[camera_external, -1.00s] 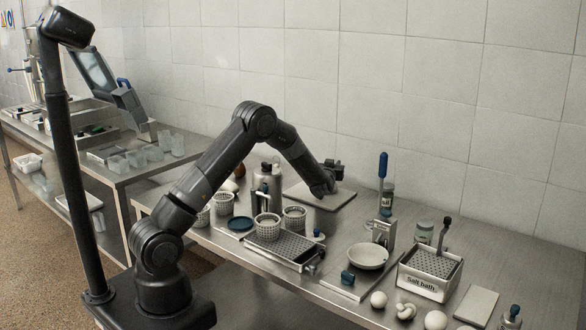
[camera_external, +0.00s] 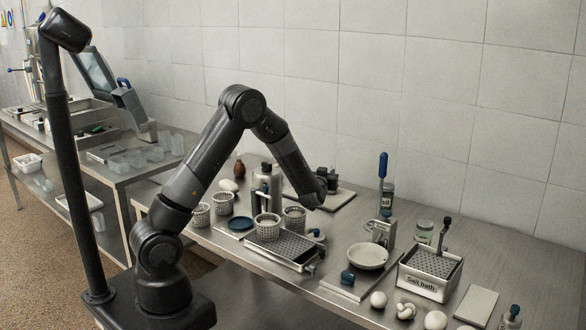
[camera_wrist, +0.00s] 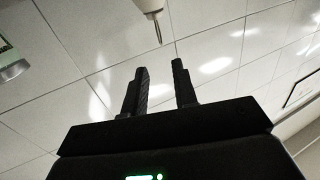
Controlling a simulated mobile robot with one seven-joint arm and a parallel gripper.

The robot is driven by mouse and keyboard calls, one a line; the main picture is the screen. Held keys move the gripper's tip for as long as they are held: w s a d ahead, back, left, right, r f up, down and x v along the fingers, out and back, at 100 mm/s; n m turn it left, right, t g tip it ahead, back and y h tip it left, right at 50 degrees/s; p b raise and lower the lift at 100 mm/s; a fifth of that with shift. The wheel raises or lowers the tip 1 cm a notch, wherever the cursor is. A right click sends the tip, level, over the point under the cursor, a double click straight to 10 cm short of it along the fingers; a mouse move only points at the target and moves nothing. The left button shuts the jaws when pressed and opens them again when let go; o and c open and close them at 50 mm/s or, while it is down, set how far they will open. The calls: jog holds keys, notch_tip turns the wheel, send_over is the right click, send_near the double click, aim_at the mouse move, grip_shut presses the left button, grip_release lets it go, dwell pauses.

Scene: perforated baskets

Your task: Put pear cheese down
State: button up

**Task prompt**
Please extract exactly the lines of the data, from the first through the line containing "Controlling a simulated", and add no pictures to the copy.

**Response for this exercise**
[camera_external, -1.00s] 
[camera_external, +0.00s] 
[camera_wrist, +0.00s] 
Controlling a simulated mobile robot with one seven-joint arm and a parallel gripper.

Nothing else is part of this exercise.